The conventional school of thought in water treatment largely originates from Western technology providers that sprang out of the Industrial Revolution. Their solutions and mindsets carry forward the same approach applied in the industrialised nations of the West. Generally, this means large centralised treatment plants and complex distribution systems designed to run long distances.

These types of solutions work well in economic centres which are often industrial & urban environments, but fail when addressing the needs of smaller more spread out communities that may not be of such strong economic interest, thus making the cost of these types of systems prohibitively high and hard to justify for most governments and utilities providers.

In developing countries, even in seemingly modern urban centres water quality is often not up to WHO standards for human consumption due to poor distribution or unavailability of treated municipal water sources.

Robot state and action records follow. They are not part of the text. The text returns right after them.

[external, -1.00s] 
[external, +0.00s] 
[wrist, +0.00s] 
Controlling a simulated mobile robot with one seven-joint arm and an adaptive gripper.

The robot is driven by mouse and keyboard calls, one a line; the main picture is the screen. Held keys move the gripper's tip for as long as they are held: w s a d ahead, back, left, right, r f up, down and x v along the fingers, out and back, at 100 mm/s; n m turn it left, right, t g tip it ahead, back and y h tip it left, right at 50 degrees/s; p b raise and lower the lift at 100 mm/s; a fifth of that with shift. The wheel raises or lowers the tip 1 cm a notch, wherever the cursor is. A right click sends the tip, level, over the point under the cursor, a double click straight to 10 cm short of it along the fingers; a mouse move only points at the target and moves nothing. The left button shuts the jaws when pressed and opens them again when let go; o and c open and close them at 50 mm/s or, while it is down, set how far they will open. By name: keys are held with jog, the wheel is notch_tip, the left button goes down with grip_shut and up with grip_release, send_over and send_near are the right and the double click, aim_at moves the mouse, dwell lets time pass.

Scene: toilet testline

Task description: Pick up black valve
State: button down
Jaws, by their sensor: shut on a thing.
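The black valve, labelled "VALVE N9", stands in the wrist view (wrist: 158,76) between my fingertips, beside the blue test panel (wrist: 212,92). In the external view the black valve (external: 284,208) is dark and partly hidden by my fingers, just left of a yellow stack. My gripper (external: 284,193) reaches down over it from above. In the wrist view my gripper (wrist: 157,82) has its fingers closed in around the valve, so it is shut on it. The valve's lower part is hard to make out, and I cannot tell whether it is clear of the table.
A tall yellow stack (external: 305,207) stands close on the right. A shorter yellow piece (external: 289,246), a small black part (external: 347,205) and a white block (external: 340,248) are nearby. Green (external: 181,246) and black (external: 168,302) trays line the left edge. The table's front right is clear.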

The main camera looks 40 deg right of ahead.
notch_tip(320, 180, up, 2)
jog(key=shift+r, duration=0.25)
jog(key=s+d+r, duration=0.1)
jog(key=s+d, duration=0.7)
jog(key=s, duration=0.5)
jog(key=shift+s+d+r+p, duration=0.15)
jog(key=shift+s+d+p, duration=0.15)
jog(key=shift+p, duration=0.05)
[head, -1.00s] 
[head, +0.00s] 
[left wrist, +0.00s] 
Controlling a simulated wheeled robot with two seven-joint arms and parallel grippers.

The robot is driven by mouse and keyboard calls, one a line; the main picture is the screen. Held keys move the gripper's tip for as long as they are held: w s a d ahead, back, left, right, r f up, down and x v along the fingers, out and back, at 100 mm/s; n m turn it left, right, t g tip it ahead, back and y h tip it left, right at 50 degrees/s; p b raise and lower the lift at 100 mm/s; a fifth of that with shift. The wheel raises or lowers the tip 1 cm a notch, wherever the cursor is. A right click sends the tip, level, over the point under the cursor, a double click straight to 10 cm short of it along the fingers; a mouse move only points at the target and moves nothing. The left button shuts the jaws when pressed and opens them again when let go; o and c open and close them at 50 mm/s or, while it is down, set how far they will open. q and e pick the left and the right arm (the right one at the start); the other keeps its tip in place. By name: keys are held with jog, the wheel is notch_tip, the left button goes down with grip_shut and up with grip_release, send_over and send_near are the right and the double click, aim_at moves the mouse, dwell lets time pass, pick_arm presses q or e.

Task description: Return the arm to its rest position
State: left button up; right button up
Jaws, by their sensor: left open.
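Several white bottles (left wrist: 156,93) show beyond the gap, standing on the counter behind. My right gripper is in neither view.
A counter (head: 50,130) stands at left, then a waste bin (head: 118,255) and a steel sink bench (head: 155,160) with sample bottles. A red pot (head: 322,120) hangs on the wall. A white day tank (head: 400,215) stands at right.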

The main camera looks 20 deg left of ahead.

The problem for developing countries today is:

  • The centralised approach is too expensive
  • Existing solutions only provide short to mid term relief
  • For long term results an infrastructure grade solution that parallels municipal solutions is required
  • Without a long term fix lasting social benefits are impossible to achieve


Decentralised Water Infrastructure

  • To get into areas conventional infrastructure cannot reach.
  • Driving down costs and expanding reach into smaller communities.
  • Traditional thinking in water treatment involves large centralised plants & industrial piping.
  • Decentralisation: We are proposing an alternate model, small plants placed near the end user – A scalable system that operates as a distributed network.
  • By bringing this micronised water treatment capability directly into locations where it is needed, we can greatly reduce distribution infrastructure – making it very cost effective.
  • Innovating and creating new operating, monitoring and logistics solutions built upon new technology platforms such as blockchain, IoT and LoRa is helping us build a new vertically integrated platform.

Key Features

  1. Simpler and faster implementations
  2. Compact and decentralised means lower cost of implementation
  3. Blockchain powered operations and management for security, auditability and transparency
  4. Commercially viable and immediately operable

Making it possible to reach smaller communities affordably.